The Alliance of American Football: New Odds For A New League

Hall of Fame head ball coach Steve Spurrier is back in the game, leading the Orlando Apollos of the Alliance of American Football in their inaugural season. While there’s no telling if the AAF will be successful, thanks to sports betting, it has a better chance than its many failed forebears. The AAF kicks off this Saturday, February 9, marking the first weekend of the 10-week season.

Any upstart league has immediate challenges getting a foothold in the public mind, but now is the perfect time for such leagues to take their best shots. With the surging popularity and expanded legality of sports betting in the United States, these new leagues have real chances to catch on. Being on odds boards at publicly-facing sportsbooks provides a huge boost in visibility, and it’s a privilege that the countless defunct leagues of years past have not had. (It’s also why the once-failed XFL is relaunching in 2020.)

In fact, a presence at sportsbooks isn’t just about visibility or marketing or PR. It is, now more than ever, about legitimacy. If a league’s games can’t be wagered on, the league likely won’t succeed. This, more than anything else, is the common thread that unites all the successful sports ventures the world over. Innate fandom is one thing, and there are regions where that overt emotional connection drives the popularity of a team or league. Such is a cultural kinship.

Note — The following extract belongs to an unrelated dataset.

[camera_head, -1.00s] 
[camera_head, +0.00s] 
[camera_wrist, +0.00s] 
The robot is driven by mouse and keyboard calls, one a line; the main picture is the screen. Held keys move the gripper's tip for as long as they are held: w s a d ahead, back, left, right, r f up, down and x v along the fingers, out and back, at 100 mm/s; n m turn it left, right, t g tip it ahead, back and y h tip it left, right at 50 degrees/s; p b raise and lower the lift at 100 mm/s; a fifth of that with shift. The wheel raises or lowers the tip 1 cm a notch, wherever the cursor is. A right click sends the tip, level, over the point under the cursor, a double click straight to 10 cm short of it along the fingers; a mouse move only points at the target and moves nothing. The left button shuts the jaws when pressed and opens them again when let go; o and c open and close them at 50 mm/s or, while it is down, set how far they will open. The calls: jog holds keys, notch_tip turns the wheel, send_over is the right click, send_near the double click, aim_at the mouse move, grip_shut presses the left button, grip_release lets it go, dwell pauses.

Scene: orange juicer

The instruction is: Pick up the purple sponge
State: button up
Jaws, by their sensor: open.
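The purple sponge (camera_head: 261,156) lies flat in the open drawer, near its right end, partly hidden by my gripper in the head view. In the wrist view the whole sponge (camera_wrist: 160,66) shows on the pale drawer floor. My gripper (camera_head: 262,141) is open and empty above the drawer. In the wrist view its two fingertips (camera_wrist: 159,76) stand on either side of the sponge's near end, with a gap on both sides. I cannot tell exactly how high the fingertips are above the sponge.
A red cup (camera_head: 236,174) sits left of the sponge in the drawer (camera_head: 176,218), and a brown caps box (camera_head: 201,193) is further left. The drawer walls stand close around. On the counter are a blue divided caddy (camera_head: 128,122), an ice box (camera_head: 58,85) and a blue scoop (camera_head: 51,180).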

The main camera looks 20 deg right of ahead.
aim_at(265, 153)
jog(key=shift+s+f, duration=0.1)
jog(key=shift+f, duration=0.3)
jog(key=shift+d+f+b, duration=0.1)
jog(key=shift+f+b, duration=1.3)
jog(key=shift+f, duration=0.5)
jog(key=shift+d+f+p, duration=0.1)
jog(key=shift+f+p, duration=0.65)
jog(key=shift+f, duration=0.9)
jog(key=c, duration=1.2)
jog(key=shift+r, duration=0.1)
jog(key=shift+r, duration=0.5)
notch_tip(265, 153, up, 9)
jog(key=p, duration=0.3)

But for leagues that don’t have a rich history or aren’t in regions that gravitate in any particular way towards their product, the air of legitimacy that boosts them can be found on the betting boards. If you can’t bet on any games in a given league, is that league really a compelling sporting venture for the fans? If there’s not a line on the game, can anyone be expected to take the game seriously? Maybe that’s the difference between professional football and professional watching paint dry.

What Is The Alliance of American Football?

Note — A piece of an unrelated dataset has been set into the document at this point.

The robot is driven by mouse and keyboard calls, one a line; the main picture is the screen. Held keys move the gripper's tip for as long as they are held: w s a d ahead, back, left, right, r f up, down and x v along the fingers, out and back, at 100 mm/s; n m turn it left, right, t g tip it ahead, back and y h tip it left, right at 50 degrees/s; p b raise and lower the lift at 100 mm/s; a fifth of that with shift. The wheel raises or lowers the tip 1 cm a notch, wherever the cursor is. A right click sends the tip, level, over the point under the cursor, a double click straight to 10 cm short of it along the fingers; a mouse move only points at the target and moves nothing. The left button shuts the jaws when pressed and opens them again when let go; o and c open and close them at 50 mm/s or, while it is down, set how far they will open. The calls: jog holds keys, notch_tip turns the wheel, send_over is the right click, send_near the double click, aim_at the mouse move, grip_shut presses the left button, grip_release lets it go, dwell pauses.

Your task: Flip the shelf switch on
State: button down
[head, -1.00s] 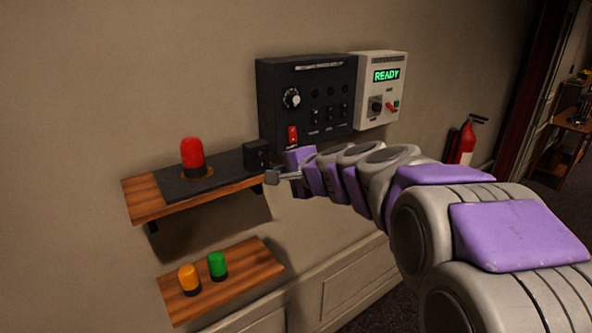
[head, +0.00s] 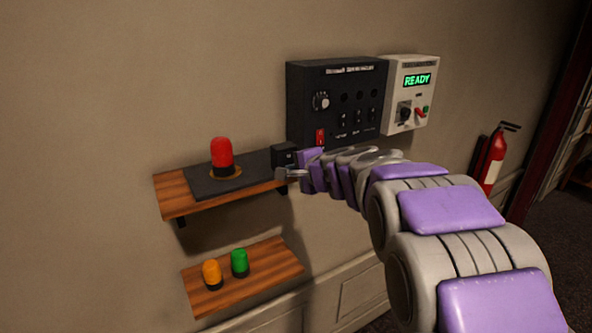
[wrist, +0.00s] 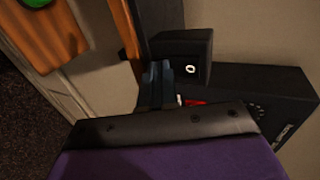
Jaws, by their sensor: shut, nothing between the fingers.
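The shelf switch is a small black box (head: 284,155) at the right end of the upper wooden shelf (head: 172,196), beside the black mat. In the wrist view the black box (wrist: 180,55) shows a white ring mark on one face; its lever position cannot be told. My gripper (head: 282,174) is shut and empty at the shelf's right front edge, just below and in front of the box. In the wrist view my gripper's fingertips (wrist: 157,72) overlap the box's lower left edge; whether they touch it cannot be told.
A red lamp (head: 222,156) stands on the upper shelf's mat. A lower shelf (head: 250,276) holds an orange lamp (head: 212,273) and a green lamp (head: 240,262). A black control panel (head: 337,75) and a white READY box (head: 411,70) hang behind my arm. A fire extinguisher (head: 494,160) is at right.

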The Alliance of American Football is a brand-new professional football league comprised of 8 teams, all from the southern half of the United States (south of the 35th parallel). The league was created by media mogul Charlie Ebersol and former long-time NFL executive Bill Polian, with input from a host of former NFL players and coaches.

The teams comprising the league are split into an Eastern Conference and a Western Conference, and they include the following:

Eastern Conference:

  • Atlanta Legends (Atlanta, GA)
  • Birmingham Iron (Birmingham, AL)
  • Memphis Express (Memphis, TN)
  • Orlando Apollos (Orlando, FL)

Western Conference:

  • Arizona Hotshots (Tempe, AZ)
  • Salt Lake Stallions (Salt Lake City, UT)
  • San Antonio Commanders (San Antonio, TX)
  • San Diego Fleet (San Diego, CA)

How Is The AAF Different From The NFL

Aside from the obvious talent gap, the AAF is different from the NFL in a number of key ways. That said, the league has been carefully built to cater to the higher-end of the non-NFL pro field, with many former NFL players and collegiate standouts among the 8 teams’ initial rosters.

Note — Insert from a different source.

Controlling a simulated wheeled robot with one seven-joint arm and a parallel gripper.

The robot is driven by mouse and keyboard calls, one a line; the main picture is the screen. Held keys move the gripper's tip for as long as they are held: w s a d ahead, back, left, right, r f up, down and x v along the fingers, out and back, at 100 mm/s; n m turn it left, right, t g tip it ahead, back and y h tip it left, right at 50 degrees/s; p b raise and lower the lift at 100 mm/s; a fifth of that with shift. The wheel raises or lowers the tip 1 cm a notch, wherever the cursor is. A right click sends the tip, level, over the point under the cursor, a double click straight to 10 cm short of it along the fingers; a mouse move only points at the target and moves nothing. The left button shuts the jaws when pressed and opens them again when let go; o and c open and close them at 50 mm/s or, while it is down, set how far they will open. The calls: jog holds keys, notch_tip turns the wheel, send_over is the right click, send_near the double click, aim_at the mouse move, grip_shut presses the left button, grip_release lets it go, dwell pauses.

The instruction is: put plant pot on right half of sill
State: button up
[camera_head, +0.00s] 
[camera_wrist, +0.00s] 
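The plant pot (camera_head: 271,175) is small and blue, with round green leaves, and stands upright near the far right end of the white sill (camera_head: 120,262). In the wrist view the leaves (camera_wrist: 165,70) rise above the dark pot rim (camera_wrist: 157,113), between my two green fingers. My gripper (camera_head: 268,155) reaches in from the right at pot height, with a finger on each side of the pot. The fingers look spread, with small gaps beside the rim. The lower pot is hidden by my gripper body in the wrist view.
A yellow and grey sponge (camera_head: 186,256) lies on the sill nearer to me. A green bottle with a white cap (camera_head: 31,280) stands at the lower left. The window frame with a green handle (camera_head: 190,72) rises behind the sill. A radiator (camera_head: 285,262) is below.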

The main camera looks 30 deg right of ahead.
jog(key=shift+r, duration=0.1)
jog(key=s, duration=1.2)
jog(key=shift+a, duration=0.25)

Some of the most interesting rule changes follow, and these are what will pique viewer curiosity, at least in the beginning:

  • No kickoffs. After the coin toss, if a team elects to receive (or is deferred to), their offense simply receives the ball at the 25 yard line.
  • No extra points. All TDs are followed by 2-point conversion attempts.
  • A Fair Overtime. AAF overtimes will allow both teams to have the ball once from the opposing 10-yard line (first and goal). Only TDs and 2-point conversions are allowed. No field goals are allowed, and games only get one overtime period. AAF games can end in ties. Playoff games cannot end in a tie, so the overtime cycle is repeated until there is a winner.
  • Sky Judges. The AAF will use a “sky judge” (an official in the press box) who can review any play or officiating error and correct them in real-time. Officiating error reviews will be limited to uncalled penalties re player safety, and in the last 5 minutes of the game, pass interference may also be called from the booth.
  • No onside kicks. Instead, “onside conversions” (effectively a fourth-and-twelve) attempted from the team’s own 28 yard line will be used, and only if trailing by 17 or more points inside of 5 minutes remaining. Onside conversions can also be attempted after any safety is scored.
  • Defensive limits. Only 5 or fewer players are allowed to rush the passer on passing plays. If more than 5 rush the passer, a 15-yard penalty for “illegal defense” will be called.
  • No TV timeouts. This will help speed up the game from the NFL’s standard 180-minute average to 150 minutes or so.
  • 35-second play clock. The NFL’s play clock is 40 seconds, so this should speed up the game.
  • 60% fewer “full-screen” TV ads (compared to NFL broadcasts). In-game product placement will replace the need for as many ads as most sporting broadcasts, and the AAF intends to use in-game advertising (perhaps via picture-in-picture or a ticker system, or both).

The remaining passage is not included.